**The exercise**.
Using the listing below, select the lines with the word "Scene" and copy them.

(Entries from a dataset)
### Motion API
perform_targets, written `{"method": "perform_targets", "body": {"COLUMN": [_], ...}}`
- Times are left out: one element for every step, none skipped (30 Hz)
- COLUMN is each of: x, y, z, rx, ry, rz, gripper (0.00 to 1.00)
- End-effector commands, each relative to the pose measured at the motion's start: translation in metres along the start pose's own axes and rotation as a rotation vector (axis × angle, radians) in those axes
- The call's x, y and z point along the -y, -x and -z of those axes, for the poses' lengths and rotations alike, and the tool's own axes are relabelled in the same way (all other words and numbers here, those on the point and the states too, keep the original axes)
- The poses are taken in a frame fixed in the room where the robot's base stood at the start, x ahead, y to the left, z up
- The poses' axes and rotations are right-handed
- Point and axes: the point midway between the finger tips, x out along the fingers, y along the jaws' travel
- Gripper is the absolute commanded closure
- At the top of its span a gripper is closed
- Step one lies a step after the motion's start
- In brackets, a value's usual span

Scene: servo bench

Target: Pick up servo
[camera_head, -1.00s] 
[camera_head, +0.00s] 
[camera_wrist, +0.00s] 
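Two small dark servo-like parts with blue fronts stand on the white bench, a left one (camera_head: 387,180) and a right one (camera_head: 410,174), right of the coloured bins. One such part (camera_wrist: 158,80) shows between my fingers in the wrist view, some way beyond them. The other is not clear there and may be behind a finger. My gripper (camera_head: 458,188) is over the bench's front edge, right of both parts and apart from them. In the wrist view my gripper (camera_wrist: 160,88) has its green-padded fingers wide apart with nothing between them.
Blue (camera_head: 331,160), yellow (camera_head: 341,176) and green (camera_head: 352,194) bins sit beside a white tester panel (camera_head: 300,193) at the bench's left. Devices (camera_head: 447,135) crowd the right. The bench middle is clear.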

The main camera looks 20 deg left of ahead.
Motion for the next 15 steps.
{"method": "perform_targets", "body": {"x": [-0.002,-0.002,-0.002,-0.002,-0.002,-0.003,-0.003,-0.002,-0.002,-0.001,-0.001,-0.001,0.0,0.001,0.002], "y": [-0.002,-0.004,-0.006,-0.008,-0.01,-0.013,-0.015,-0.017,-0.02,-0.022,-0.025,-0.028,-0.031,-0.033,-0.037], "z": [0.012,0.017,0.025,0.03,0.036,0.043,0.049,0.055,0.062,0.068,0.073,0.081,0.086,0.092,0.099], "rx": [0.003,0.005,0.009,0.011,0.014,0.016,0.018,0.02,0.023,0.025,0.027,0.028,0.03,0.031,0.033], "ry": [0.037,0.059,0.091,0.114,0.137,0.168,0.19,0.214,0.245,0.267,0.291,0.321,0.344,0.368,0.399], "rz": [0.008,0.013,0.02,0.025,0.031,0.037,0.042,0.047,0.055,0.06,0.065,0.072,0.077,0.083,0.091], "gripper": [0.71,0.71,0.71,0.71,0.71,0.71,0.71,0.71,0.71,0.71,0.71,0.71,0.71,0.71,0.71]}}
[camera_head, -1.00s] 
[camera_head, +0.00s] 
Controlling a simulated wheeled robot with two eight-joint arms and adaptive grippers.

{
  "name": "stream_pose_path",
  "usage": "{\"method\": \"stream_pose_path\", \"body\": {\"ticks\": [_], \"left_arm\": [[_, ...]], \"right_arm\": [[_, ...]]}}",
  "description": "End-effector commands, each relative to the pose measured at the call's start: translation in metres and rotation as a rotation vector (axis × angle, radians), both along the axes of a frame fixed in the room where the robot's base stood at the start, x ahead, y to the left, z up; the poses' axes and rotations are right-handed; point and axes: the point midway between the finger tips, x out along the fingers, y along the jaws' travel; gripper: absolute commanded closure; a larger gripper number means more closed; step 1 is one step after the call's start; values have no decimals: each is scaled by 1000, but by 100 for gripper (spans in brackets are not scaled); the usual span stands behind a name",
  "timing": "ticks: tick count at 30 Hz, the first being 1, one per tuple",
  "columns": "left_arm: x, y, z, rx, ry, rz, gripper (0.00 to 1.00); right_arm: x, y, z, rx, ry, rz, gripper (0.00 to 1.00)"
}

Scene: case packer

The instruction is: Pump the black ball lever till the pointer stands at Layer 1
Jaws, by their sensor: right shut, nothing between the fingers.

**Exercise response**.
Scene: servo bench
Scene: case packer

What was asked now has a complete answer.